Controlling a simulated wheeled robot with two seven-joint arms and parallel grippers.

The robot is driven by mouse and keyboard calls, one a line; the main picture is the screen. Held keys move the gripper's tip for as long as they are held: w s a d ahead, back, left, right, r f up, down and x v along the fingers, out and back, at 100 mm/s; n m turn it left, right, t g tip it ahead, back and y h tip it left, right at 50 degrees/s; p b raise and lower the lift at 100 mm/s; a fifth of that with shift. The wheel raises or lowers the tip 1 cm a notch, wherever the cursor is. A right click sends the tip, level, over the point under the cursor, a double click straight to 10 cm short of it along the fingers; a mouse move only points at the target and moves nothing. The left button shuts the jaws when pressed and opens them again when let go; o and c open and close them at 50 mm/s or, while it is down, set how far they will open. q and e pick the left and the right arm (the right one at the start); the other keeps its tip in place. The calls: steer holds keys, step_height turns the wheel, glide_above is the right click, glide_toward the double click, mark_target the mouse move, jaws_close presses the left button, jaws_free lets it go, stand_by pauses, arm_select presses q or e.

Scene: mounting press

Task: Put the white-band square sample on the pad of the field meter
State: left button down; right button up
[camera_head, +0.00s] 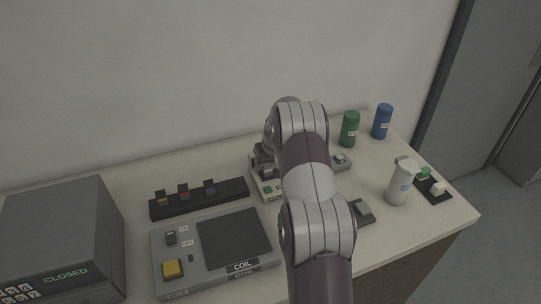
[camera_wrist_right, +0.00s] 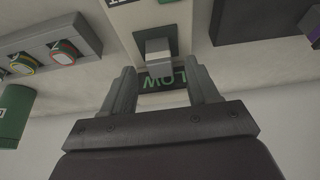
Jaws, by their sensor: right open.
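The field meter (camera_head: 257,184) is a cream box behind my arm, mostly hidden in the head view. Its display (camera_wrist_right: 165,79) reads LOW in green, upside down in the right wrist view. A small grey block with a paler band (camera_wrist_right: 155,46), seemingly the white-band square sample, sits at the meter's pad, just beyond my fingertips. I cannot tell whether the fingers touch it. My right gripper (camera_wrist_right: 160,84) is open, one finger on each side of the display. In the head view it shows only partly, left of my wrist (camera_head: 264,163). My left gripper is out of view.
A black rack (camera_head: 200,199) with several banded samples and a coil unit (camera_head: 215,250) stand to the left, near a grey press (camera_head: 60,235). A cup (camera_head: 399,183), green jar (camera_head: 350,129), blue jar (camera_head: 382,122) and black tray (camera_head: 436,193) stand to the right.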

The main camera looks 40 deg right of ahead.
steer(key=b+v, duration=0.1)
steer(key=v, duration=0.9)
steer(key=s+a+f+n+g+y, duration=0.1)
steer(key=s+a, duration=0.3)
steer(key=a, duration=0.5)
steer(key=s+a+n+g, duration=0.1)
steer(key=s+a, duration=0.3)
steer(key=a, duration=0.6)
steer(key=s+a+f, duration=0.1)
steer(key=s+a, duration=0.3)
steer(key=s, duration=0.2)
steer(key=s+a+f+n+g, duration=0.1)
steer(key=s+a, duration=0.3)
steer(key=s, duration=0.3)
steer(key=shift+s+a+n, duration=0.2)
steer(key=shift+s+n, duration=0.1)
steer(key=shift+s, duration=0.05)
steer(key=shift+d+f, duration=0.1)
++++
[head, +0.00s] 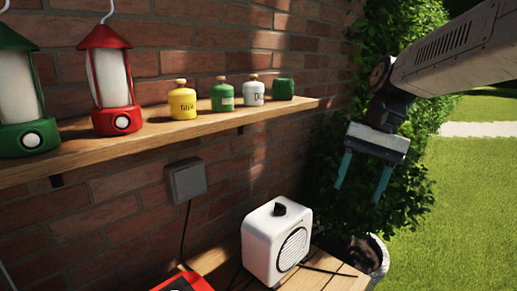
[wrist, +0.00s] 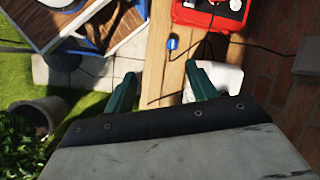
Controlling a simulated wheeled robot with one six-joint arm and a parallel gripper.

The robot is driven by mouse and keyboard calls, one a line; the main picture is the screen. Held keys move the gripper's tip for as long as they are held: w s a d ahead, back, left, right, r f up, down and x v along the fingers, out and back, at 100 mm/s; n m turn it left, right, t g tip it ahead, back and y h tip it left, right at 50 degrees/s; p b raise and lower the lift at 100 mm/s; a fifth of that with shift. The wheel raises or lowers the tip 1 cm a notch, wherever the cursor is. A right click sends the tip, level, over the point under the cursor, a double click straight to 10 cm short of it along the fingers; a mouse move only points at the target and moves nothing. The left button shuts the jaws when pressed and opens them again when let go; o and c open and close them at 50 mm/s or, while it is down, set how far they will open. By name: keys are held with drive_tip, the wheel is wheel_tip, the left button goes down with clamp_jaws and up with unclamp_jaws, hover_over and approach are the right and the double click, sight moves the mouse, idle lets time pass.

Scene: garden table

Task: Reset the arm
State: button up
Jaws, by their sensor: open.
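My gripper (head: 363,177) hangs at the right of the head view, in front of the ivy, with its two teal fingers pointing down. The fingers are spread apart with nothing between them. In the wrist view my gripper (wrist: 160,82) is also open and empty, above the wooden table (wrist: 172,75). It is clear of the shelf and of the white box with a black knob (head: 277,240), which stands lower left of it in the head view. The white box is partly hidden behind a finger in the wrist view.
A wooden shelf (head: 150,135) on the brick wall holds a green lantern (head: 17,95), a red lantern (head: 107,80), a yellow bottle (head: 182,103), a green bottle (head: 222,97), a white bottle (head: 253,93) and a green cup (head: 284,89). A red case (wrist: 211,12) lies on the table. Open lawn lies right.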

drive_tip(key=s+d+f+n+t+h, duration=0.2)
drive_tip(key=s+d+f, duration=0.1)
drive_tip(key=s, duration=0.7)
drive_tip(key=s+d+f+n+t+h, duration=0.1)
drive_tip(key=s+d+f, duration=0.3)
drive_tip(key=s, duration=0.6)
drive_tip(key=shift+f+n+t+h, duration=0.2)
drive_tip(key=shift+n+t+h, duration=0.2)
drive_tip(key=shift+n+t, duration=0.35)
++++
## TASK REQUIREMENTS
Copy out the listing above from the line containing "Controlling a simulated wheeled robot with two" to the line containing "[camera_wrist_right, +0.00s]", both included, exactly as written and minus the images.

## EXERCISE OUTPUT
Controlling a simulated wheeled robot with two seven-joint arms and parallel grippers.

The robot is driven by mouse and keyboard calls, one a line; the main picture is the screen. Held keys move the gripper's tip for as long as they are held: w s a d ahead, back, left, right, r f up, down and x v along the fingers, out and back, at 100 mm/s; n m turn it left, right, t g tip it ahead, back and y h tip it left, right at 50 degrees/s; p b raise and lower the lift at 100 mm/s; a fifth of that with shift. The wheel raises or lowers the tip 1 cm a notch, wherever the cursor is. A right click sends the tip, level, over the point under the cursor, a double click straight to 10 cm short of it along the fingers; a mouse move only points at the target and moves nothing. The left button shuts the jaws when pressed and opens them again when let go; o and c open and close them at 50 mm/s or, while it is down, set how far they will open. q and e pick the left and the right arm (the right one at the start); the other keeps its tip in place. The calls: steer holds keys, step_height turns the wheel, glide_above is the right click, glide_toward the double click, mark_target the mouse move, jaws_close presses the left button, jaws_free lets it go, stand_by pauses, arm_select presses q or e.

Scene: mounting press

Task: Put the white-band square sample on the pad of the field meter
State: left button down; right button up
[camera_head, +0.00s] 
[camera_wrist_right, +0.00s] 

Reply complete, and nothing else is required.